*** Data to use
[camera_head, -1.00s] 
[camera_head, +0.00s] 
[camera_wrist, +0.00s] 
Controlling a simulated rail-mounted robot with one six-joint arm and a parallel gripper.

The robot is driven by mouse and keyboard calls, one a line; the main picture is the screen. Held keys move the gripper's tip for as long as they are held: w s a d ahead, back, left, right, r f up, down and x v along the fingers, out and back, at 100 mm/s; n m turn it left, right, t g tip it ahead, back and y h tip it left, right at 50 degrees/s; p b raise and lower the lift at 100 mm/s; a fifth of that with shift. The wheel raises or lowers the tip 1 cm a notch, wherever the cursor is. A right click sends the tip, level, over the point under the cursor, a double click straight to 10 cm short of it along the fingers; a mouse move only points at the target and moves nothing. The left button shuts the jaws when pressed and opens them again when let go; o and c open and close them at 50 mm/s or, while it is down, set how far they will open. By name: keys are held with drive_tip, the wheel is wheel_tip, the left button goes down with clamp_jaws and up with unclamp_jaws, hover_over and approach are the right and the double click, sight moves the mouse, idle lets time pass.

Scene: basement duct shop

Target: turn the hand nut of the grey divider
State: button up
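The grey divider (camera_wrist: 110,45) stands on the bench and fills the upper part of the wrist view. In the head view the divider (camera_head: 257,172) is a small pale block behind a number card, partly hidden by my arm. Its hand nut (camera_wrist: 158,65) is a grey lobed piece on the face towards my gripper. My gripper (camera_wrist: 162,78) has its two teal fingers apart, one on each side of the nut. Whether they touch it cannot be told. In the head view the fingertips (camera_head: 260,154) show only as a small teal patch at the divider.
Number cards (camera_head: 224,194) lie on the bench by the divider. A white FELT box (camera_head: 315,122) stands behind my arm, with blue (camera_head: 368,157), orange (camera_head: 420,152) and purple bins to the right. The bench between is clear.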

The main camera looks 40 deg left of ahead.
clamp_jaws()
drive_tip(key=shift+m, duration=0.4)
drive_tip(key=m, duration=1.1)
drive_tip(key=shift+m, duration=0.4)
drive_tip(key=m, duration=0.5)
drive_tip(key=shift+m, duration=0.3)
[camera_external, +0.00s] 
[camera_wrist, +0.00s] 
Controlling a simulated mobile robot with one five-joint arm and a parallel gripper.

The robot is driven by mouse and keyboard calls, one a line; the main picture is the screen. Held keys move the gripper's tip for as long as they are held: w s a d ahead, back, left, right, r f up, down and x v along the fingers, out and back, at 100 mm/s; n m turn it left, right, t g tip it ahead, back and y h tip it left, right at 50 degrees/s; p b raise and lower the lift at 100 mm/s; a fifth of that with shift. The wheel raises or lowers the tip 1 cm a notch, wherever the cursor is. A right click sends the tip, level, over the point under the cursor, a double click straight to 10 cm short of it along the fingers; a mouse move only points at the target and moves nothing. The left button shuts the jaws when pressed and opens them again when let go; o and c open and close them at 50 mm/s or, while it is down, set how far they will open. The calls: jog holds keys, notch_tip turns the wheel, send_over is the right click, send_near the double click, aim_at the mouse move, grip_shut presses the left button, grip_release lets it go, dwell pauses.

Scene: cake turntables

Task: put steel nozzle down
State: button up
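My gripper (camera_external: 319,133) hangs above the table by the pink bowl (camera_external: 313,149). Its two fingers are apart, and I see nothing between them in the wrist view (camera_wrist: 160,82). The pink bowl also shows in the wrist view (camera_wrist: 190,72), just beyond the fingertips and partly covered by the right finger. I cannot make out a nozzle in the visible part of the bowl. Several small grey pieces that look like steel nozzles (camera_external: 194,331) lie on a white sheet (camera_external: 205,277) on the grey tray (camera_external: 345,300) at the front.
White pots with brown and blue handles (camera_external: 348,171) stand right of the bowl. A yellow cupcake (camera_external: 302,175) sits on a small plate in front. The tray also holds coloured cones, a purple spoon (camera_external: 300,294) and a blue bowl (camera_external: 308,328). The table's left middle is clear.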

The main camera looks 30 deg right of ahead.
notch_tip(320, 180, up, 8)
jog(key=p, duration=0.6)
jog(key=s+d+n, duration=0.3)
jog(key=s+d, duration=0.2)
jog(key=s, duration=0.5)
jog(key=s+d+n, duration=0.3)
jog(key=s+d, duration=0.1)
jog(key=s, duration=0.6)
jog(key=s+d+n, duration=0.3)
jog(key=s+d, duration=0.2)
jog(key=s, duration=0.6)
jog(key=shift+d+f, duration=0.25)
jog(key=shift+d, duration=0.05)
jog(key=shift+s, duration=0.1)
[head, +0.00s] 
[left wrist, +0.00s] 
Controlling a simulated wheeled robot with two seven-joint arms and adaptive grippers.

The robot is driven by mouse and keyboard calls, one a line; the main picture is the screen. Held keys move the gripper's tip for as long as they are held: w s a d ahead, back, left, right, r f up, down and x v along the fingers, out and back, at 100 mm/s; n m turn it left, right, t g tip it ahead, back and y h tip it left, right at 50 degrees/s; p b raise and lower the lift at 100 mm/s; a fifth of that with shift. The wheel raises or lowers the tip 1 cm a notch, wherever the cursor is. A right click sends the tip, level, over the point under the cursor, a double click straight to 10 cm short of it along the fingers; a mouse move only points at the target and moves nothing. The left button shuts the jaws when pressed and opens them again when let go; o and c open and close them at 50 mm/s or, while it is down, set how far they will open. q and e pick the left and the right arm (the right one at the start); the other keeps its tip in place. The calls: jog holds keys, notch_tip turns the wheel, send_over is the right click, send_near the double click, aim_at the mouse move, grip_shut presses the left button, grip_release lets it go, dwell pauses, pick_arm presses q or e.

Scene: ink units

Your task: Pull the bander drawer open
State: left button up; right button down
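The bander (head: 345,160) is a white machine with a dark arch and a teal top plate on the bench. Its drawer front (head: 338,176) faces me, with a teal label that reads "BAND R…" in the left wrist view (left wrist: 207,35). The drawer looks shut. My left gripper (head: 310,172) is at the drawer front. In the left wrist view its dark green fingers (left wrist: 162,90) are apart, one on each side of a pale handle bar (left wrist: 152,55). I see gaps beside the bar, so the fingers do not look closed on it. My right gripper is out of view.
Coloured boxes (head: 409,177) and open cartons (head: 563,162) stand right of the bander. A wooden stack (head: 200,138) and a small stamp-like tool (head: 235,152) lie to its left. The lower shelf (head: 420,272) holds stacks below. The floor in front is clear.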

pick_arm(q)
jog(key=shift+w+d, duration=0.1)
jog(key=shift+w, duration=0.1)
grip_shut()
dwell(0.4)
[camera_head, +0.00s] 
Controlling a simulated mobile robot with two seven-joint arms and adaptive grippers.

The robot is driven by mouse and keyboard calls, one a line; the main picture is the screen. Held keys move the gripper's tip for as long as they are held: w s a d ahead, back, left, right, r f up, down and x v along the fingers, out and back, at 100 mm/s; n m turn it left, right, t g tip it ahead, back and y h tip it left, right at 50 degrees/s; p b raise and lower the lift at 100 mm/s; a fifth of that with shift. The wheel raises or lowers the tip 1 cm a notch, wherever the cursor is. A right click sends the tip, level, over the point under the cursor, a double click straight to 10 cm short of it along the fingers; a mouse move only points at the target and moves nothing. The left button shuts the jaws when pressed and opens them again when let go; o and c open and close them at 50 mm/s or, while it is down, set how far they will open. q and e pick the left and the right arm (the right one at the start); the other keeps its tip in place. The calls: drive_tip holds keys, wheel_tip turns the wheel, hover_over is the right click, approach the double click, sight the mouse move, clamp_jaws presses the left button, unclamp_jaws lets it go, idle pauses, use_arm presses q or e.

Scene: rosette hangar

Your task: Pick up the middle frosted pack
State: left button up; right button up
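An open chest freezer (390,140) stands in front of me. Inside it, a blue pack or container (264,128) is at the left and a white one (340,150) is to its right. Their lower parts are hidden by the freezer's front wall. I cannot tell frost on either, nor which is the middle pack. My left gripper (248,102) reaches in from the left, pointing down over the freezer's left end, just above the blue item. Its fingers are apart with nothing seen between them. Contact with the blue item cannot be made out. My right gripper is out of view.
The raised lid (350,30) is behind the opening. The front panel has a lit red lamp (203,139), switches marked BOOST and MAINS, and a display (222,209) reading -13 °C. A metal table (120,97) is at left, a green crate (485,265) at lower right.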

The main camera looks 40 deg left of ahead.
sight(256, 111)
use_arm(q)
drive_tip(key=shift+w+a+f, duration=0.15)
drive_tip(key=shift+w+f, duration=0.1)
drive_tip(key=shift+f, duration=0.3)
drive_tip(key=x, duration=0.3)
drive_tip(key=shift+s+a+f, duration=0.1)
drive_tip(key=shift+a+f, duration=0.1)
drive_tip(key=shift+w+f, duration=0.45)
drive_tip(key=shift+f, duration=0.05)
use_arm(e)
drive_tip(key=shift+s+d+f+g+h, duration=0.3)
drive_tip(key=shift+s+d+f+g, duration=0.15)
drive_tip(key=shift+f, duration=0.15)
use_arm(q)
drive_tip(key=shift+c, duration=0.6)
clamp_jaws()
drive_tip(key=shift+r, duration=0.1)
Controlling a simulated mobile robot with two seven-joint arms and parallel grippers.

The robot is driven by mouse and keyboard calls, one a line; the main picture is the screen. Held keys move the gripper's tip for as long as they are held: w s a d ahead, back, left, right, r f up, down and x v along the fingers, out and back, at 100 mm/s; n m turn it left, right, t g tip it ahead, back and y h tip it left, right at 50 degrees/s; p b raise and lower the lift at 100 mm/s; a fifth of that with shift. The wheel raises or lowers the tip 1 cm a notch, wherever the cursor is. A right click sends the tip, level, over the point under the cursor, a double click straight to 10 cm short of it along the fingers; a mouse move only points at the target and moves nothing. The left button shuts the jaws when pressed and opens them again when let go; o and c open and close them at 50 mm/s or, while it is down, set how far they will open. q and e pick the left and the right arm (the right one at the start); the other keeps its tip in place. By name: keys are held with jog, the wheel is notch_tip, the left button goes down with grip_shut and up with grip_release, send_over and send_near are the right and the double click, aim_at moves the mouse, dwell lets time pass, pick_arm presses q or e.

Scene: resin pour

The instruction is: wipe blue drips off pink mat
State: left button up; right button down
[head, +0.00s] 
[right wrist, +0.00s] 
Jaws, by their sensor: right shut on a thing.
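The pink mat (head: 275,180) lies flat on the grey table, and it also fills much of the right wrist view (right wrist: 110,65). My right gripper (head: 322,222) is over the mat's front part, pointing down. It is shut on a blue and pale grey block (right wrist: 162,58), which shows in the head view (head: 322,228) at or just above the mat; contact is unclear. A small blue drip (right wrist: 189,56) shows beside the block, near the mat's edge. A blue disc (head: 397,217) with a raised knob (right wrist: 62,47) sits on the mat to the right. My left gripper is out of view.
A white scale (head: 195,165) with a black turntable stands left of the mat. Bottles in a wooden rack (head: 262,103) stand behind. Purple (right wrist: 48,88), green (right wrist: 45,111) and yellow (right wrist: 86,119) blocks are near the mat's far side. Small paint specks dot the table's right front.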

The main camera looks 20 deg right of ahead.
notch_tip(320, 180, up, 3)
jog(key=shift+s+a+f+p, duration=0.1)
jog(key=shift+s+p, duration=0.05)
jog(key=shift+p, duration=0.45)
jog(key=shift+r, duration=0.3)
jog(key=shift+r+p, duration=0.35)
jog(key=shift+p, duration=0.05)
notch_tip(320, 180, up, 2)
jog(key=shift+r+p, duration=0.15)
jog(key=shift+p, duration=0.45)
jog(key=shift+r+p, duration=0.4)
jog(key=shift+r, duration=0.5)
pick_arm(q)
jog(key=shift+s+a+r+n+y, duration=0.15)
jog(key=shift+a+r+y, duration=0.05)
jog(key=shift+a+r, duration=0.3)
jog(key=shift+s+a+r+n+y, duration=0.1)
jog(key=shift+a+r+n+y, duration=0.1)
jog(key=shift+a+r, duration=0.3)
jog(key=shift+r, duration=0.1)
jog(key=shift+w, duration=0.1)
******
Copy each line of the listing that contains the string "Scene".

Scene: basement duct shop
Scene: cake turntables
Scene: ink units
Scene: rosette hangar
Scene: resin pour

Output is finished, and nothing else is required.